Businesses should avoid viewing the increased flexibility of the reforms in isolation and ensure that, despite the increased autonomy, they are still exercising sound judgment.

Final takeaways

The revised Bill has not lived up to the promises that were made when the initial Data Reform Bill was paused. Many hoped that it would be replaced by more bespoke privacy rules for the benefit of both businesses and consumers. However, there are still positive changes within the revised Bill (many of which were also present within the previous version). These changes will reduce the administrative burden for some businesses, and for those that do not directly feel this benefit because they still need to comply with diverging EU standards, at least the UK data protection regime will be somewhat simplified and easier to navigate.

It is sensible for the UK Government to have taken a cautious approach to data protection reform, to avoid the European Commission rethinking the UK’s adequacy decision so soon after it was granted and putting the free-flow of personal data between the EU and UK at risk.

Businesses should avoid viewing the increased flexibility of the reforms in isolation and ensure that, despite the increased autonomy, they are still exercising sound judgment.
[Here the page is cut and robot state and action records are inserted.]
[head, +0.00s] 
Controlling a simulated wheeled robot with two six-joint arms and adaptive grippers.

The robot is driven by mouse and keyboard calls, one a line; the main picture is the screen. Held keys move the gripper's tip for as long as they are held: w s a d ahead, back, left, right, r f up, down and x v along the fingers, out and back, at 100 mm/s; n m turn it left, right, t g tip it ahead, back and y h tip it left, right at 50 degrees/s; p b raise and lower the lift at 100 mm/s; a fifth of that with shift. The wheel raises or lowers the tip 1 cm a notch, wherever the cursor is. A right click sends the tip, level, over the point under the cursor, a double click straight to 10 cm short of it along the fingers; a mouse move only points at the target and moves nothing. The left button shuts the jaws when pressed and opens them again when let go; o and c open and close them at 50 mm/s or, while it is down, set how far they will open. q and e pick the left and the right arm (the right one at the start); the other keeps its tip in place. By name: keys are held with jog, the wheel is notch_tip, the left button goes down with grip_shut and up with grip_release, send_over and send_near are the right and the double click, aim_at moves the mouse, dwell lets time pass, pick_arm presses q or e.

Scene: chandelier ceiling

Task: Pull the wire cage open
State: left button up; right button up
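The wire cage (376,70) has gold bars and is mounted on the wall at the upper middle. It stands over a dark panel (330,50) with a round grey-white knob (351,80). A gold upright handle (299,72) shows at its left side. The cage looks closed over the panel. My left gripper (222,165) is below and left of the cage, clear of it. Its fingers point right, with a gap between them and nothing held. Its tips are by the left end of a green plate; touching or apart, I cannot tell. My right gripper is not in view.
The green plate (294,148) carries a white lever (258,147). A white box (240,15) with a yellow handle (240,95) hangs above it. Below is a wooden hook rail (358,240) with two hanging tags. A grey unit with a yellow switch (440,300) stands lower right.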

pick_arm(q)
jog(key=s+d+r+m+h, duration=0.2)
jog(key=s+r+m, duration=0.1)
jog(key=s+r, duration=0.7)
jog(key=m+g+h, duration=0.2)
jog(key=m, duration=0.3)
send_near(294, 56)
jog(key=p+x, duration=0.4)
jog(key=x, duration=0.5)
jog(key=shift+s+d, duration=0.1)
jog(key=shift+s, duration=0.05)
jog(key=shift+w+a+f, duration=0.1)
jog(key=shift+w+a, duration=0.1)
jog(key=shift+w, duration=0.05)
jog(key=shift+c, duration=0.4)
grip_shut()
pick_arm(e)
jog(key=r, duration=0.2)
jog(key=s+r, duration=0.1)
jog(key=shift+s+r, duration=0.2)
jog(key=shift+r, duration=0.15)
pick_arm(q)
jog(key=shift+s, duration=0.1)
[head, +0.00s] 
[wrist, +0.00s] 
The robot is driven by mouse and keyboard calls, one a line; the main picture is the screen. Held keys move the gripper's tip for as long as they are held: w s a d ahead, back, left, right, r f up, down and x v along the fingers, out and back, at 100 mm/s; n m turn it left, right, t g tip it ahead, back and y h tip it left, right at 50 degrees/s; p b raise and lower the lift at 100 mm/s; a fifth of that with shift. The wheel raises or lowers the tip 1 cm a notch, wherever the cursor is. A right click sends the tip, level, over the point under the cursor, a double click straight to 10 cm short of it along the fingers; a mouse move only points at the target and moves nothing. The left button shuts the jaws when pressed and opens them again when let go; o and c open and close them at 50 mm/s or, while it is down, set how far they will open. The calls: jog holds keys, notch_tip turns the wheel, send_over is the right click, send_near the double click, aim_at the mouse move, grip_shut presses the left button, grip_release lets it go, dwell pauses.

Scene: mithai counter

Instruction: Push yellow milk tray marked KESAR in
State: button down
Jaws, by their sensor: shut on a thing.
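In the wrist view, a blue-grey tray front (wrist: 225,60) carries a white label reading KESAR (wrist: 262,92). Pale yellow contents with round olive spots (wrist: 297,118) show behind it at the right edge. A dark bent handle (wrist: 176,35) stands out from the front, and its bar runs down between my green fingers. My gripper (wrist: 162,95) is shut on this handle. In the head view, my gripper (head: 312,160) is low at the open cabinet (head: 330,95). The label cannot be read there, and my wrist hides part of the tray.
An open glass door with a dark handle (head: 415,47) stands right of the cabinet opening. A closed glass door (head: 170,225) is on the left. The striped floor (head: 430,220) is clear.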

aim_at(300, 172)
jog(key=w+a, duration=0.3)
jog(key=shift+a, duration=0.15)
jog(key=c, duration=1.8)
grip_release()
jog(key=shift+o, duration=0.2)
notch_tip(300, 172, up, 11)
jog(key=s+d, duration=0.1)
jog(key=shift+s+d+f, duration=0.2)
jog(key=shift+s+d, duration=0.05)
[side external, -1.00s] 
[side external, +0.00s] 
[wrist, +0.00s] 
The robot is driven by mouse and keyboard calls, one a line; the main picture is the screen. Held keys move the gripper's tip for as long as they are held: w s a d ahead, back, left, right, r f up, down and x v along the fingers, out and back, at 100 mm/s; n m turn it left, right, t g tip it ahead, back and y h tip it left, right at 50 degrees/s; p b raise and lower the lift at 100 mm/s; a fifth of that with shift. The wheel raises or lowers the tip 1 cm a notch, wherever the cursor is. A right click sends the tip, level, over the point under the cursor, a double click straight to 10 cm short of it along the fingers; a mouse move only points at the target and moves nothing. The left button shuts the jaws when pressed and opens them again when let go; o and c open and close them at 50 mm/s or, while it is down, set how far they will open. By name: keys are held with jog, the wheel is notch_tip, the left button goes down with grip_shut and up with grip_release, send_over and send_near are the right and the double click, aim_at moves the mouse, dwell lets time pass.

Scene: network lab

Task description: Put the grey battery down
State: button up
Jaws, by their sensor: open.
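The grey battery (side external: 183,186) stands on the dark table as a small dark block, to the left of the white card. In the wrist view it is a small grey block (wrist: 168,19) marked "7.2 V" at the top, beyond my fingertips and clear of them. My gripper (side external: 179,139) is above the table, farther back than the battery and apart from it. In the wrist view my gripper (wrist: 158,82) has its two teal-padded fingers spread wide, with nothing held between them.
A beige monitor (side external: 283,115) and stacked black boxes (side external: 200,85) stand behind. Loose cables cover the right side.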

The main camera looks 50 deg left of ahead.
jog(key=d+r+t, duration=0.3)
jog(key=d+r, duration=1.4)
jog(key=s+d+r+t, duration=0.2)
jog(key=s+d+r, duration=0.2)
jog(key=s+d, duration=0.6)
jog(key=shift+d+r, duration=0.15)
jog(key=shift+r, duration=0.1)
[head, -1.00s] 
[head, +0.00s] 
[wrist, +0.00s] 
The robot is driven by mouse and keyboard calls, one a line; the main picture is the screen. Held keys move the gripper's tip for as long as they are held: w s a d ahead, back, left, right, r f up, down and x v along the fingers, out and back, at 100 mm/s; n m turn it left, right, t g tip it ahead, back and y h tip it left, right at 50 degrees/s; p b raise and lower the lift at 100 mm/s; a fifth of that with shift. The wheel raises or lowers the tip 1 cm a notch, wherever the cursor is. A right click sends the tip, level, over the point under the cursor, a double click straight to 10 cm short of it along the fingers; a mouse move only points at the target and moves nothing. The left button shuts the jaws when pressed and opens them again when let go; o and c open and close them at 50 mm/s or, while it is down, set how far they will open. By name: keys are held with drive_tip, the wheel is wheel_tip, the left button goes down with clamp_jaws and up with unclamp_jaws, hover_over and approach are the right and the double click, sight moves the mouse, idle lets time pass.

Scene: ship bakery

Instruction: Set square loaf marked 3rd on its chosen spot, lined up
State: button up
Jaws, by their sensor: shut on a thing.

As one example, while businesses may no longer need to keep such extensive data processing records, they should consider the consequences of not doing so and whether this would make other tasks more difficult, particularly responding to data subject requests or dealing with a security breach. Businesses must also still ensure they are in compliance with all applicable aspects of privacy legislation, which will ultimately require businesses to have a comprehensive understanding of their data flows.

The Bill will be subject to a debate in the House of Commons at a date to be confirmed and will need to be approved by both Houses of Parliament before it can be adopted into law. Ashfords will continue to monitor the progress of the Bill.